The jump from a 32 bit to a 64 bit architecture leads to one main problem, how does one use the old programs on the new system? This problem is solved through emulation. The Itanium processor supports IA-32 applications and operating systems in either uniprocessor or multiprocessor configurations. The IA-32 engine is designed to use the registers, caches and execution resources of the EPIC machine.

The IA-64 allows for several advances for many different consumers and companies. the Itanium’s ability to handle large amounts of addressing space greatly help out E-Buisnesses and those that specialize in Data Warehousing, memory databases and Data Mining. It also helps several aspects of technical computing, specifically electrical and mechanical design modeling and simulation, video editing, 3d rendering and scientific, financial, seismic and weather analysis. The predication in the IA-64 also helps large server applications that would normally overwhelm a traditional IA-32 processor. The IA-64 also meshes more with the Java programming language. The write barrier, which is a performance bottleneck found in garbage collection, is no longer a problem as predication, as well as the increased amount of registers reduce the overhead normally associated with it. The Itanium also allows for a large working date set and intensive, loopy floating point code. Graphics applications also receive a boost as the IA-64 architecture can divide and square-root to allow speed and acuracy tradeoffs not otherwise enabled by equivalent hardware.
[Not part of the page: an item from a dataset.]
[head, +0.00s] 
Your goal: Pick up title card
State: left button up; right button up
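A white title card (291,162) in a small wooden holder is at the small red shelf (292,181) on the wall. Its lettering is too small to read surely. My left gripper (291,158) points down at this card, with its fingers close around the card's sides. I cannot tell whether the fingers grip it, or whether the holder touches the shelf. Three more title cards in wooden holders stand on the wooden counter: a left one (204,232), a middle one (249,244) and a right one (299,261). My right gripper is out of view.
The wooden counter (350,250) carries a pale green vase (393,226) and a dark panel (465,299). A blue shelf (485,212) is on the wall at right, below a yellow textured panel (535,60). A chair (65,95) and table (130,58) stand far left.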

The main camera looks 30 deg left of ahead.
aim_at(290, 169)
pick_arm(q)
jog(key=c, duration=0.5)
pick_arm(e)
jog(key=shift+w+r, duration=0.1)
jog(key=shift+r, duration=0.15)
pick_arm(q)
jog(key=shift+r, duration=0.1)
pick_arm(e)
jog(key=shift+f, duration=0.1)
The Itanium chip, combined with the IA-64 architecture allow for a lot of advances in technology and in computer science. Increasing the power of a computer by an incredible amount, this new technology can be useful to almost any job or task. While the chip itself comes at a hefty price, anywhere from $1000 for a 733 MHz chip to $4000, this advancement comes rather expensively. Yet after seven years of development, Intel and Hewlett Packard have put together, what might soon be, the next standard in computing.